Sheepish Annie said…
I guess it's normal for people to spout off when they are angry or disappointed. But I surely do wish they'd take a minute and think before they just go and post it for all eternity. Mistakes happen to everyone. I'm sure that I would like a little forgiveness on my worst days. I like to think I'm pretty good about giving it. At least I hope I am...
teabird said…
If I had money and time, I'd travel far to listen to Barbara Wallker, especially if I thought it was just a little, teeny bit possible that she'd talk about her Other books.
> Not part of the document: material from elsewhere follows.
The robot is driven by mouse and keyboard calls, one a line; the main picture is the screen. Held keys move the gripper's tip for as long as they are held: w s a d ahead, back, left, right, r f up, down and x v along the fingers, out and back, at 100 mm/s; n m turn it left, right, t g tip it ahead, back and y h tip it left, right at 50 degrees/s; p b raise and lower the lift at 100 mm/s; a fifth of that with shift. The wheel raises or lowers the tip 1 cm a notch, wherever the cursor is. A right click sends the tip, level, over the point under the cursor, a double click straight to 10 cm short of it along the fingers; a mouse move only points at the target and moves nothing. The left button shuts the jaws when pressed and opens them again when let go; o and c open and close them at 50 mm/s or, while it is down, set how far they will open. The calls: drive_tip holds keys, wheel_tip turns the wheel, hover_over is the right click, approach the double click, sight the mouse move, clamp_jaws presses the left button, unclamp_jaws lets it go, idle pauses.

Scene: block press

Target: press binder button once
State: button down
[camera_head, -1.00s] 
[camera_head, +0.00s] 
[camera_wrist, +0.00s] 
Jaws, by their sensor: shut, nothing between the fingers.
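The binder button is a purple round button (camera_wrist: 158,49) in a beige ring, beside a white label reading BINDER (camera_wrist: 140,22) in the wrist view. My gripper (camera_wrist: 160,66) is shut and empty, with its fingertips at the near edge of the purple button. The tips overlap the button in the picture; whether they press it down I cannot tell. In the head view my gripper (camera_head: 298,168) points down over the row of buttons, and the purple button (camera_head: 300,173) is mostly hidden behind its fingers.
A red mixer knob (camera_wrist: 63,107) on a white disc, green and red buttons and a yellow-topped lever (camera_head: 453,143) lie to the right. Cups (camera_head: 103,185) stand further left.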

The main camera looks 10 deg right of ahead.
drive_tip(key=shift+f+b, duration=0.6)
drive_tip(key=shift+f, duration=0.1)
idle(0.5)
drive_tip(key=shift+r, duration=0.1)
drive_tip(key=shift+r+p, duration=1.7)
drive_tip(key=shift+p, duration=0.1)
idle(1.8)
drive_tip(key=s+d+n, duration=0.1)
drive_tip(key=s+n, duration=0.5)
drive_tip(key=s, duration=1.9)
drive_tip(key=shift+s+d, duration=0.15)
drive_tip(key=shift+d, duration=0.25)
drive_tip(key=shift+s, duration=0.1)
As far as the uproar - for heaven's sakes - if banks and schools have IT problems, do they get their knickers in such twists? It's just SOCKS. (Is that heresy? Oops.)
dr k said…
i contemplated flying across the world for sock summit. you would think people might have some gratitude for having all these amazing knitting things on your doorstep. in lieu of that, we are thinking of organising our own! love those purple trainwreck colours.
Rose Red said…
I would definitely travel to the other side of the world to attend Sock Summit, if I could. Honestly, (some) people in the US don't realise how lucky they are in terms of access to fabulous designers, yarns and LYS's. Anyway, onto better things - your yarn looks fabulous - luminous!! glad you are able to get some spinning time in!
Dianne said…
I would love to go to Sock Summit. I don't fly either, so looked into driving (that's a loooong way from New Jersey) and Amtrak (really, really expensive). As if I could go, anyway. Add up the cost of travel, the registration, and the hotel, and it's just not a possibility for me.

As far as the uproar over Sock Summit registration, it's just pathetic. It must be nice to have nothing else going on in your life to worry about other than what sock class you can or cannot take. Sheesh.